Depuis quand des femmes sont-elles obligées de cacher leurs cheveux ?

La première mention juridique connue instituant l’obligation pour une femme de se couvrir se trouve dans les tablettes assyriennes du roi Téglath-Phalasar I (1115-1077 avant J.-C.) : « Les femmes mariées (…) qui sortent dans les rues n’auront pas leurs têtes découvertes. Les filles d’hommes libres (…) seront voilées (…) La prostituée ne sera pas voilée, sa tête sera découverte. »
Ces dispositions n’avaient rien à voir avec la religion. Elles valaient pour l’Assyrie polythéiste comme pour Israël monothéiste. Elles se retrouvent ensuite presque partout dans le pourtour de la Méditerranée. En Grèce, au Ve siècle av. J.-C., comme en témoigne Hérodote, les femmes mariées étaient voilées. À Rome, la prise de voile devient le prélude au mariage et les vestales, chastes prêtresses de Vesta (la divinité du foyer domestique), rabattent sur leur tête un pan de leur robe pour attester leur consécration au culte.
Les Grecs introduisent le voile en Égypte vers le IIIe siècle av. J.-C. Les Romains initient la coutume à Carthage. Les Arabes, quant à eux, l’héritent de la Perse et font du voile un signe de distinction sociale comme l’atteste la poésie préislamique. Toujours loin d’être un signe religieux, le voile est alors un habit coutumier. Toutes les femmes et jeunes filles honorables du Proche-Orient antique le portent. On trouve également à cette époque le voile, et la claustration qui l’accompagne, dans les antahpuras indiens.

Que disent les textes fondateurs des religions ?
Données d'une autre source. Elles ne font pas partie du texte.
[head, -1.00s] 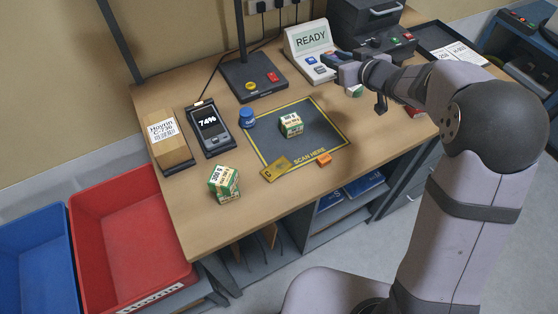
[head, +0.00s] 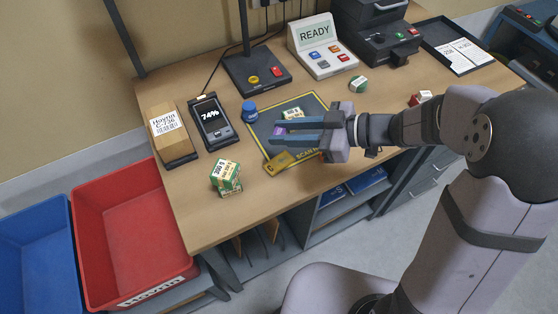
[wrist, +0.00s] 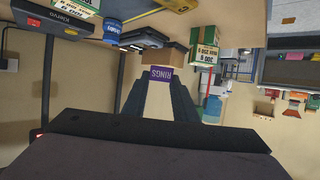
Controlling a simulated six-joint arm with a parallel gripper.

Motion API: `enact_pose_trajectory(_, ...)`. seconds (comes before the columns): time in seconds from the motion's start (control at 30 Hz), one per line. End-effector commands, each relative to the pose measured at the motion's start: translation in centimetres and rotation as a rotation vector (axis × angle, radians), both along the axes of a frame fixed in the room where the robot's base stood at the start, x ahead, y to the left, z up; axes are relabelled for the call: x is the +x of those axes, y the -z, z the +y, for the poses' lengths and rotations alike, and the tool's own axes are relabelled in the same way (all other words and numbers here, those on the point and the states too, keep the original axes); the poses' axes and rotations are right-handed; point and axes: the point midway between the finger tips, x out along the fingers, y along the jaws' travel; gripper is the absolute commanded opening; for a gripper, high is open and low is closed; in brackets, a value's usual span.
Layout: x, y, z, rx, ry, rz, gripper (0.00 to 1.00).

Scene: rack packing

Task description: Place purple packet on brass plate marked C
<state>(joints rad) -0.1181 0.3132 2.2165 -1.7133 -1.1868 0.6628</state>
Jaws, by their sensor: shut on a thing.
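My gripper (head: 276,131) is shut on the purple packet (wrist: 160,73), which shows between its fingertips with the word RINGS on it. In the head view only a small purple patch of the packet (head: 278,131) shows at the finger ends. The gripper is above the dark scan mat, and the fingers point left. The brass plate marked C (head: 280,163) lies at the mat's front left edge, below the fingers in the picture. The packet appears held above the table, apart from the plate.
A green and white box (head: 226,178) stands left of the plate. A blue tub (head: 250,111) stands at the mat's back left. My gripper partly hides another box (head: 294,114) on the mat. A phone-like device (head: 210,124) and brown carton (head: 172,138) stand further left.

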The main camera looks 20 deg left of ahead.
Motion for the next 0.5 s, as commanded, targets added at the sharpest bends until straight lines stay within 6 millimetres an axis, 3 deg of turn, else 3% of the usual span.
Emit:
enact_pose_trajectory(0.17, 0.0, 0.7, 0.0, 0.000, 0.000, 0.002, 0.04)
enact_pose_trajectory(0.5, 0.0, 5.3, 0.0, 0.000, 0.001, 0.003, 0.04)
 Le judaïsme. Dans la Bible, la Genèse (24, 65; 29, 23-25; 38,14.19) et le Cantique des Cantiques mentionnent le voile des femmes. Ainsi, Rébecca, voyant Isaac, se couvre la tête de son voile. Et le fiancé du Cantique des Cantiques affirme : « Tes yeux sont des colombes à travers ton voile » (Ct 4, 1). La femme non voilée est en revanche comparée à la prostituée : « Découvre tes cheveux, retrousse ta robe, découvre tes cuisses » , dit le prophète Isaïe (47, 2) pour humilier Babylone, ville maudite.
La Bible ne fait pas du port du voile une prescription. La tradition rabbinique a cependant établi un code de «modestie» qui impose aux femmes mariées le port d’un couvre-chef en dehors du foyer conjugal. Aujourd’hui, certaines se contentent de se couvrir à la synagogue. D’autres mettent un foulard ( tichel ) lors qu'elles sont en compagnie. La majorité des femmes juives orthodoxes portent une perruque ( sheitel ). Dans les communautés libérales, par contre, elles choisissent parfois de s’abstenir de tout couvre-chef.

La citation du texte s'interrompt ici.